May I have Project Loom Clarified?

April 18, 2022

Brian Goetz got me excited about project Loom and, in order to fully appreciate it, I’ll need some clarification on the status quo.

My understanding is as follows: Currently, in order to have real parallelism, we need to have a thread per cpu/core; 1) is there then any point in having n+1 threads on an n-core machine? Project Loom will bring us virtually limitless threads/fibres, by relying on the jvm to carry out a task on a virtual thread, inside the JVM. 2) Will that be truly parallel? 3)How, specifically, will that differ from the aforementioned scenario "n+1 threads on an n-core machine "?

Thanks for your time.

>Solution :

is there then any point in having n+1 threads on an n-core machine?

For one, most modern n-core machines have n*2 hardware threads because each core has 2 hardware threads.

Sometimes it does make sense to spawn more OS threads than hardware threads. That’s the case when some OS threads are asleep waiting for something. For instance, on Linux, until io_uring arrived couple years ago, there was no good way to implement asynchronous I/O for files on local disks. Traditionally, disk-heavy applications spawned more threads than CPU cores, and used blocking I/O.
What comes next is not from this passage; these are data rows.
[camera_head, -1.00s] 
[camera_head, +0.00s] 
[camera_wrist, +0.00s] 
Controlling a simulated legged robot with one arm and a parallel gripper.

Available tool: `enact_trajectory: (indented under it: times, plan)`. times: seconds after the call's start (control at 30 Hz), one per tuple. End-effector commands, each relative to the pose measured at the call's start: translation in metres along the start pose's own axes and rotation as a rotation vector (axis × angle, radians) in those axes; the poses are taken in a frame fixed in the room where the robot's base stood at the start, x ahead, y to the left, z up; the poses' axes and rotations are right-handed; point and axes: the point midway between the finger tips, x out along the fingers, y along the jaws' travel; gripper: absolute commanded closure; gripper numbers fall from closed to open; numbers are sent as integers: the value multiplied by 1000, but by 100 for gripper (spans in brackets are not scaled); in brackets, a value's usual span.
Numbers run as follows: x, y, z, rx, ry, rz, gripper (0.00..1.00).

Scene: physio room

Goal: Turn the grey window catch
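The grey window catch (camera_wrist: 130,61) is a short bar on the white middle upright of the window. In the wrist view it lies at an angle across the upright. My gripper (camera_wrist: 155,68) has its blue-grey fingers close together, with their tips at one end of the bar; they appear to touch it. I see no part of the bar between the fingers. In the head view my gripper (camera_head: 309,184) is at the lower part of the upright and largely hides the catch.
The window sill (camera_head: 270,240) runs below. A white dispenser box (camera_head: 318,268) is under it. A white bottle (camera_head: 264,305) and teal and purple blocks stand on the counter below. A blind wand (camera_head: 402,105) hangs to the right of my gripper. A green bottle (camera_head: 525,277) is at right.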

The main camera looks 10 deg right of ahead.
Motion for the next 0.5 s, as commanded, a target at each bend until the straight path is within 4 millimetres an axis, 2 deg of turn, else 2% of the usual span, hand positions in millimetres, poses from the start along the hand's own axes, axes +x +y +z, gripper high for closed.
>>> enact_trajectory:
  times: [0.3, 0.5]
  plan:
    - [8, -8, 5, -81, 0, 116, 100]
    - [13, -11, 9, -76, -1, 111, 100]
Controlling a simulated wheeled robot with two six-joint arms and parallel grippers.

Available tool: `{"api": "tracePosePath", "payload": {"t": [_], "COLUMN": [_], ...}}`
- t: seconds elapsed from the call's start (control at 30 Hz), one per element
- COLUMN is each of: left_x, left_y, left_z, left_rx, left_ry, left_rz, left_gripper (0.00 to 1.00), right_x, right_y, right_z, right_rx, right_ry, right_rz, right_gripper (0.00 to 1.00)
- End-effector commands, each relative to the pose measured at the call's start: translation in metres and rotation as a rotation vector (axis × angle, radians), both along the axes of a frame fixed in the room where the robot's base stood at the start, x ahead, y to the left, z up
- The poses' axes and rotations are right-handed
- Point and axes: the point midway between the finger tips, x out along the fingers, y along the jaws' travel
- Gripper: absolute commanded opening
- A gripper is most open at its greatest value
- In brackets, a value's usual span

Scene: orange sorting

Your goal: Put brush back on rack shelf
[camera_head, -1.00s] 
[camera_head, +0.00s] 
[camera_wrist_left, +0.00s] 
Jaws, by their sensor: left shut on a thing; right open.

Will that be truly parallel?

Depends on the implementation. Not just the language runtime, but also the I/O related parts of the standard library. For instance, on Windows, when doing disk or network I/O in C# with async/await (an equivalent of project loom, released around 2016) these tasks are truly parallel, the OS kernel and drivers are indeed doing more work at the same time. AFAIK on Linux async/await is only truly parallel for sockets but not files, for asynchronous file I/O it uses a pool of OS threads under the hood.

How, specifically, will that differ from the aforementioned scenario "n+1 threads on an n-core machine "?

OS threads are more expensive for a few reasons. (1) They require native stack so each OS thread consumes memory (2) Memory is slow, processors have caches to compensate, switching between OS threads increases RAM bandwidth because thread-specific data invalidates after a context switch (3) OS schedulers were improving over decades but still they’re not free. One reason is saving/restoring thread state to/from memory takes time.

The higher-level cooperative multitasking implemented in C# async/await or Java’s Loom causes way less overhead when switching contexts, compared to switching OS threads. At least in theory, this should improve both throughput and latency for I/O heavy applications.